- _Problem to work on_
Single out the lines that include the word "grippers". Copy them.

- _Records supplied_
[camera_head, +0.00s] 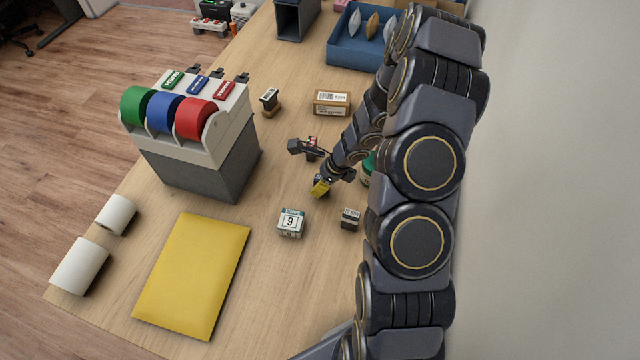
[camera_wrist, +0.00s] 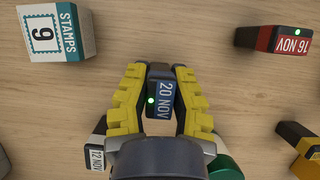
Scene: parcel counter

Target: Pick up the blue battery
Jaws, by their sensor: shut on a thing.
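I cannot tell whether the battery touches the counter.
A stamps box (camera_wrist: 57,32), a red "16 NOV" block (camera_wrist: 276,40) and a white "12 NOV" block (camera_wrist: 96,152) stand near. A green object (camera_head: 368,168) is close behind my wrist. A roll dispenser (camera_head: 200,150) and yellow envelope (camera_head: 192,275) are left.

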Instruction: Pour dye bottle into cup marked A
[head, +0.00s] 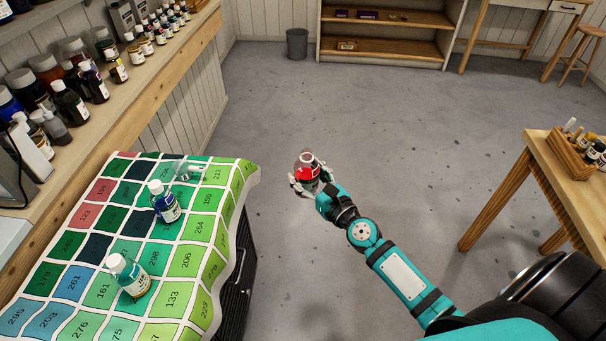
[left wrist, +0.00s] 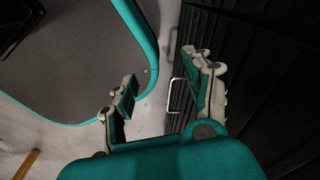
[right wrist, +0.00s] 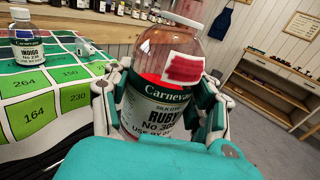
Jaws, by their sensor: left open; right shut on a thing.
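My right gripper (head: 310,184) is shut on the ruby dye bottle (head: 306,172), a clear bottle with red dye, held over open floor right of the cloth-covered table. In the right wrist view the ruby bottle (right wrist: 171,70) looks roughly upright between the fingers, its label reading "RUBY" and a red swatch above. Its top is cut off there. A small clear glass object (head: 188,171) is at the cloth's far side; I cannot tell whether it is the cup or read any A. My left gripper (left wrist: 160,90) is open and empty, outside the head view.
A shelf with several bottles (head: 72,102) runs along the left wall. A wooden table (head: 545,160) stands at right. The floor between is clear.

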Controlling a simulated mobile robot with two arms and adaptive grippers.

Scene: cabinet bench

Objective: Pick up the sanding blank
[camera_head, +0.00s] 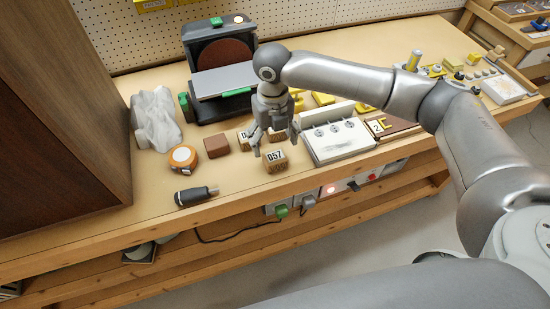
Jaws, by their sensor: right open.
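A small wooden block marked "057" (276,162) sits upright near the bench's front edge and looks like the sanding blank. A similar labelled block (244,141) stands just behind it to the left, partly hidden by my gripper. My right gripper (275,150) points down with its fingers apart, above and just behind the "057" block. It holds nothing that I can see. Whether a finger touches either block I cannot tell. My left gripper is not in view.
A disc sander (222,55) stands behind. A brown block (216,144), round tape-like roll (182,159) and dark-handled tool (193,196) lie left. A white fixture (340,142) stands close on the right. A tall brown cabinet (65,110) bounds the left side.

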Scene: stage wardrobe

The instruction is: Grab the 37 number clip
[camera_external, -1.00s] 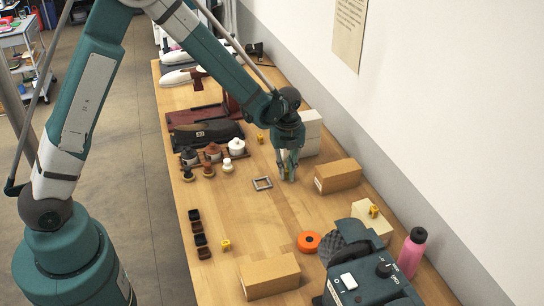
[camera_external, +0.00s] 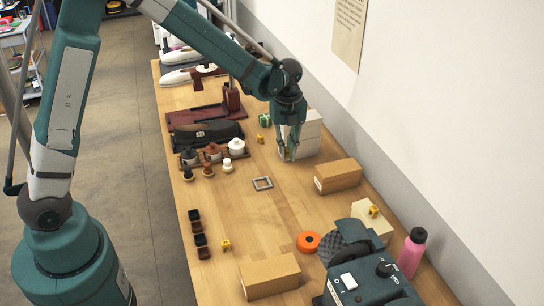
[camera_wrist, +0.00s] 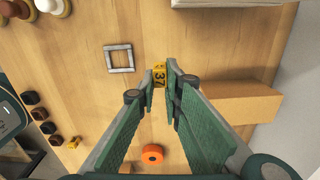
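The yellow clip marked 37 (camera_wrist: 159,76) sits between my fingertips in the wrist view, with its number facing the camera. My gripper (camera_wrist: 162,82) is shut on it, with a green finger on each side. In the external view my gripper (camera_external: 290,154) hangs above the table in front of the stacked pale boxes, and a small yellowish bit of the clip (camera_external: 288,155) shows between the fingers. Other yellow clips lie by the dark cups (camera_external: 226,245), near the knobs (camera_external: 260,138) and on a pale box (camera_external: 373,211); their numbers are too small to read.
A grey square frame (camera_external: 262,183) lies on the table (camera_external: 240,215). Cardboard boxes (camera_external: 338,176) (camera_external: 270,276), pale boxes (camera_external: 309,138) and an orange roll (camera_external: 309,242) stand around. A pink bottle (camera_external: 411,252) is by the wall.

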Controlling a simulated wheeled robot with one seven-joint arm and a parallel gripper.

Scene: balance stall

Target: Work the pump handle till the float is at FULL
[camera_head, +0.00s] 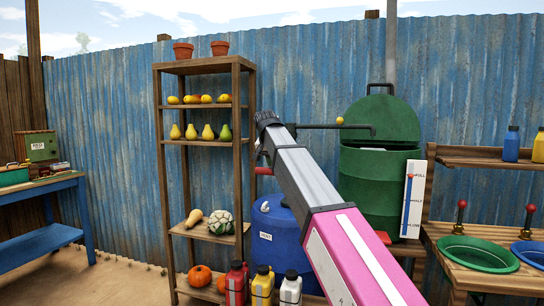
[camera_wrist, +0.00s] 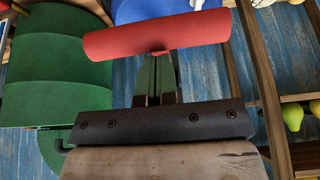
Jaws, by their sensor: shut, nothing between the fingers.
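The pump handle is a red bar (camera_head: 264,171), partly hidden behind my arm in the head view. In the wrist view the red handle (camera_wrist: 157,35) lies across the front of my fingertips. My gripper (camera_wrist: 156,72) is shut and empty, with its tips close to the handle's middle; I cannot tell whether they touch. In the head view my gripper is mostly hidden by my arm. A white gauge (camera_head: 413,200) with FULL, HALF and LOW marks stands by the green tank (camera_head: 365,185). Its small red float (camera_head: 409,177) is close to FULL, seemingly just below it.
A blue barrel (camera_head: 275,235) stands below the handle. A wooden rack (camera_head: 239,150) with fruit and pots is on the left, with bottles (camera_head: 262,284) in front. A right-hand bench (camera_head: 455,232) holds a green pan (camera_head: 478,254) and a blue pan (camera_head: 532,252).

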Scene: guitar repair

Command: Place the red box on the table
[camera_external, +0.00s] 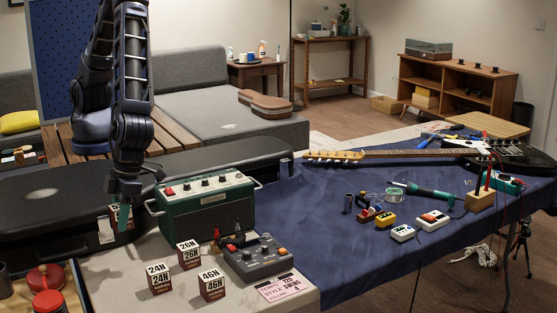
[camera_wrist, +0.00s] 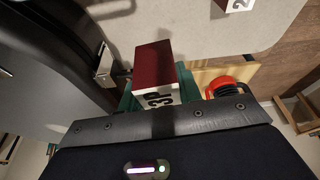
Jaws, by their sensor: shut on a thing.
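A small box with a dark red side and a white lettered side (camera_wrist: 154,64) is between the green fingers of my gripper (camera_wrist: 157,92) in the wrist view. My gripper is shut on it. In the external view my gripper (camera_external: 121,220) hangs at the left with the box partly hidden by a finger. It is beside the black case and near the left end of the pale table top (camera_external: 130,272). I cannot tell the exact gap between the box and the table. Similar red and white boxes, 24N (camera_external: 160,279), 26N (camera_external: 188,255) and 46N (camera_external: 211,285), stand on that table.
A green amplifier (camera_external: 208,208) stands right of my gripper. A grey pedal unit (camera_external: 257,260) and a pink card (camera_external: 280,288) lie nearby. The black case (camera_external: 50,205) is behind and left. A wooden tray with red-lidded jars (camera_external: 47,300) is at lower left. Pale table shows between these.

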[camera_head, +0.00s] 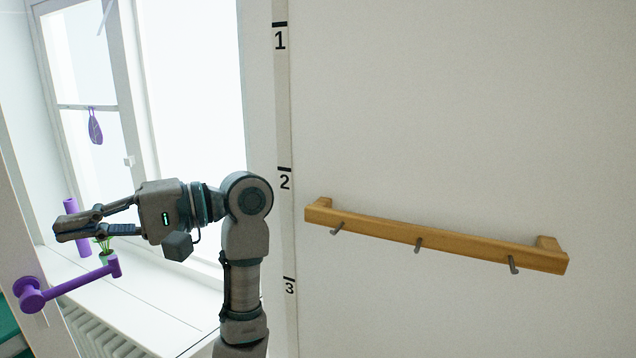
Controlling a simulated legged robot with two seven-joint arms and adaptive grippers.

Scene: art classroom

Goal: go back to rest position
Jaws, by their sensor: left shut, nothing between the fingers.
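My left gripper (75,229) is in the head view at the left, at the end of my raised and bent left arm. Its fingers point to the left and are shut with nothing between them. It is seen in front of the window sill, above a purple lever handle (75,284) and apart from it in the picture. My right gripper is not in view.
A wooden rail (430,236) with metal hooks is on the white wall at the right. A window (190,90) stands open behind the arm. A radiator (95,335) is below.

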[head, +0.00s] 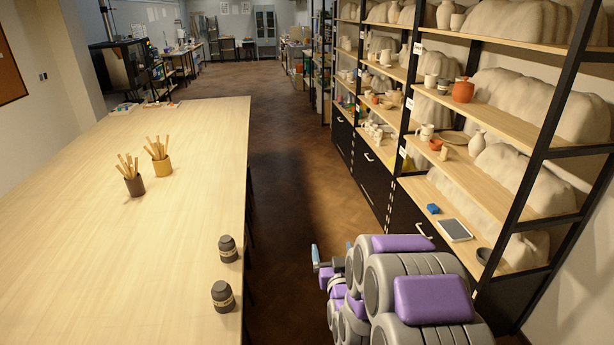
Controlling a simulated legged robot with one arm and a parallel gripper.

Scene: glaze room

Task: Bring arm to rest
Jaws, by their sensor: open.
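My arm (420,295), grey with purple pads, is folded close in at the bottom right of the head view. My gripper (331,257) shows at the arm's left side, partly hidden behind the arm's links. Its bluish fingertips stand apart, so it looks open. Nothing shows between them. It is over the dark floor (290,200) between the long table and the shelves, touching neither as far as I can see.
A long pale table (120,260) on the left carries two dark jars (228,249) (223,297) near its right edge and two pots of wooden sticks (134,184) (161,165). Shelves (480,180) with pottery line the right. The aisle ahead is clear.

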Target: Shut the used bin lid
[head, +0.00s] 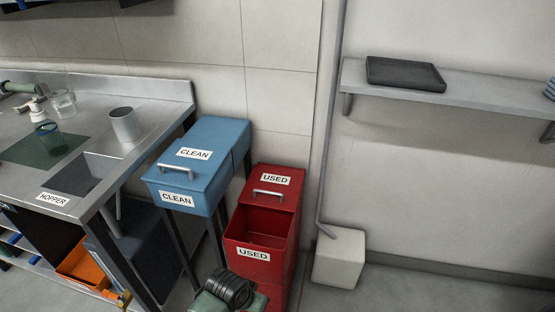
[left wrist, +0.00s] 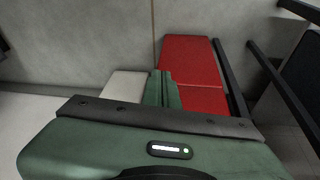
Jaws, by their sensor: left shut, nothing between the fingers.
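The red used bin (head: 249,264) stands on the floor in the head view, its front opening (head: 257,229) uncovered. Its red lid (head: 284,202), with a grey handle and a "USED" label, sits behind this opening. A green and black part of my arm shows in front of the bin at the bottom edge; its fingertips cannot be made out there. In the left wrist view my left gripper (left wrist: 160,88) is shut and empty, its green fingers together. Red bin surfaces (left wrist: 188,60) show beyond and to the right of them; contact cannot be told.
The blue clean bin (head: 226,137) stands close left of the used bin, its lid down. A pale block (head: 340,259) and a grey pipe (head: 333,130) are to the right. The steel bench (head: 165,101) is at left. A wall shelf (head: 480,93) holds a dark tray.

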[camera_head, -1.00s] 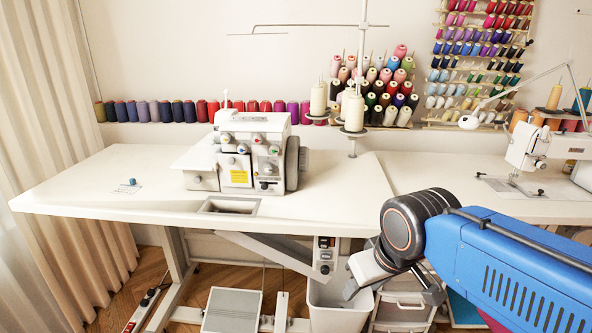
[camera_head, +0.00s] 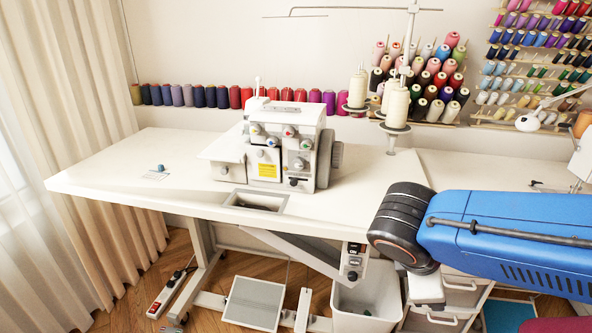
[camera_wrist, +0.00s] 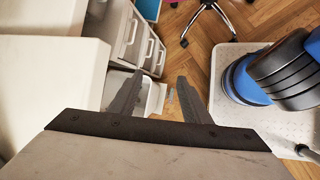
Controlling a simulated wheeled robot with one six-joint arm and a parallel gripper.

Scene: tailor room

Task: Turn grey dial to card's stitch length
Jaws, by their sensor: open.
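The white overlock machine (camera_head: 285,140) stands on the white table. Several small dials with coloured marks are on its front. A dark grey dial (camera_head: 295,183) shows low on its front right; its setting is too small to read. A yellow label (camera_head: 266,171) is on the machine's front. A small pale card (camera_head: 155,177) lies on the table at left, with a blue object (camera_head: 160,168) by it; its writing cannot be read. In the wrist view my gripper (camera_wrist: 158,97) is open and empty, pointing down over the floor, away from the machine and card.
The table (camera_head: 110,180) has free room left of the machine. A cutout (camera_head: 255,201) is in its front part. Thread cones (camera_head: 420,85) and a spool stand are behind. A bin (camera_head: 368,300) and drawers (camera_head: 437,318) stand below, near my arm.

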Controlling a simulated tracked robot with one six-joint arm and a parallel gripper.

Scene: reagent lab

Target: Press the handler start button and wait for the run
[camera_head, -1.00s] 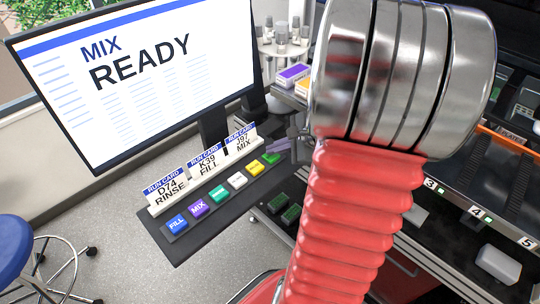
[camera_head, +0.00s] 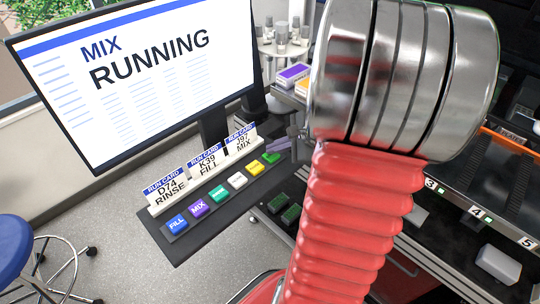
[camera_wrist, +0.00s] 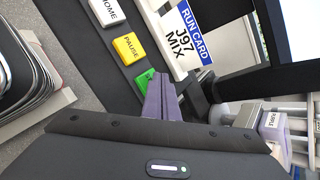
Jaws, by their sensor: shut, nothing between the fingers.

- _Task solution_
Controlling a simulated mobile robot with two arms and adaptive grippers.
Controlling a simulated legged robot with two seven-joint arms and adaptive grippers.

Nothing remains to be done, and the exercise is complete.